Is it possible that nobody was smart enough to have got this right,
GBH sums it up well. Nevertheless, I'm more than sure that even a few armchair experts could have predicted these outcomes. In fact, there are some prominent experts who have clearly suggested that central bankers' actions manipulating the price of money would have lead to wild inflation. Stanley Druckenmiller is one of those people.
They were still juicing the housing market up until December through Funding For Lending, it didnt take an actual economist to understand that that programme should have been stopped a long time ago - if it was implemented as an emergency response, it should have been removed as soon as it was apparent there was no emergency
People are coming. They are spending. Our re-opened tourism sector is struggling to find staff in our super hot labour market. And then of course we are spending up to go on long-deferred overseas trips
One off sets the other to some extent,the RBNZ CC release up to November shows an increase in OS cards here for the first time outweigh the NZ card use offshore difference is small at 64 m,and not a game changer.
https://www.rbnz.govt.nz/statistics/series/lending-and-monetary/credit-…

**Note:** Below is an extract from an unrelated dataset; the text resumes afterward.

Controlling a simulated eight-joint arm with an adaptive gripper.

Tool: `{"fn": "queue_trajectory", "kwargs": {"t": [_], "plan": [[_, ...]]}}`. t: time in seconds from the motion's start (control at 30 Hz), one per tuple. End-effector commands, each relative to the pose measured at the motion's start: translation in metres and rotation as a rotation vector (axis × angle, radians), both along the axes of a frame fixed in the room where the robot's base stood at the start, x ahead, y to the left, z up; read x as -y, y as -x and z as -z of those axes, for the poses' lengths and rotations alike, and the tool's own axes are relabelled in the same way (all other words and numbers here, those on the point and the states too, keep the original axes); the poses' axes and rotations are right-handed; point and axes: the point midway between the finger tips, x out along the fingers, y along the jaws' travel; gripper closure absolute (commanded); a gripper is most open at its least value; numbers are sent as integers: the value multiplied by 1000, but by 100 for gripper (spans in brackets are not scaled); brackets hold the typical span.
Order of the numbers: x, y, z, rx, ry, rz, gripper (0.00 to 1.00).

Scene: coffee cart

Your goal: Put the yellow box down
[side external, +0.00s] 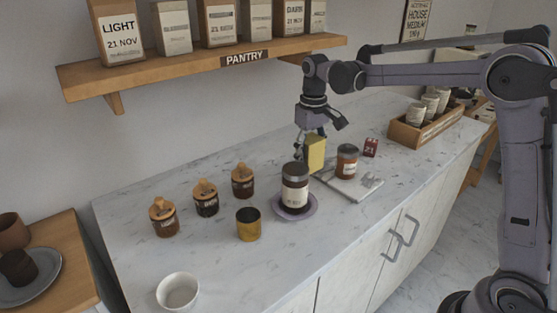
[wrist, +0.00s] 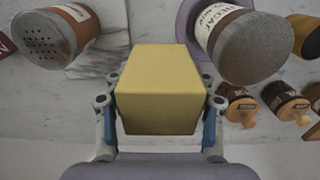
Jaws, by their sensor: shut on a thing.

Supermarkets are still putting up prices a lot. Especially with lower priced goods. For example ice cream cones were $ 2.5 last month, now $3. That is a huge percentage increase. It is interesting because a lot of other retailers don't seem to be putting prices up, partly because people have cut back on spending. But people have to buy food and we have a duopoly.
Our PM this afternoon:
"New Zealanders shouldn't have to have a six-figure salary to be able to buy their own home"
Then fix that, Chris. The ball is in your court for another 9 months. If you want to play with it a bit longer, then remember why 'you' were given such an overwhelming mandate at the last election. Saving your 'promises' for the campaign trail will be too late. "Let's do this!"might have been a catchy phrase used by your predecessor, but it's value a true today as it was back then.
In that case, he'll need to raise LVT on unimproved land value, lower income taxes significantly to incentivise productive work over speculation, and liberalise zoning immediately. That'll do the trick.
It will cut squarely across the entitlement mentality of generations to getting rich quick off land by saddling following generations with ever more debt though.
Agreed. With educated youth and their future taxable income exporting themselves to Aussie, and ever increasing numbers and cost for retirees trying to live forever the math of NZ fails. Shifting the tax burden to something that is fixed regardless of population trends makes more sense, and opens the door for a higher rate for foreign capital being hidden here in property assets.
I take the opposite view to many here. Even if inflation does top out later this year we are still nowhere near a 1 to 3% inflation target. The last time they met that target was Q1 of 2021.
How much longer will it remain societally acceptable that RBNZ fail on inflation now that cost of living payments have finished? Remember that government are now removing the supports like RUC and petrol tax relief in the first half of this year. The imposition of additional taxes will again increase CPI.
The Labour government will not be changing the fuel tax right before the election, you can guarantee this will remain in place for the whole of 2023. Lookout for more promises of money in your pocket if Labour gets re-elected because the only way they are getting back in is to come up with a giant lolly scramble.
Will be difficult to avoid with food and grocery inflation running at 10.5% and the reversal of the temporary reduction of fuel prices. On top of that the USD is dropping in value and energy commodities like the RBOB Gasoline are increasing faster than the USD is dropping and the NZD is appreciating so expect more pain at the pump.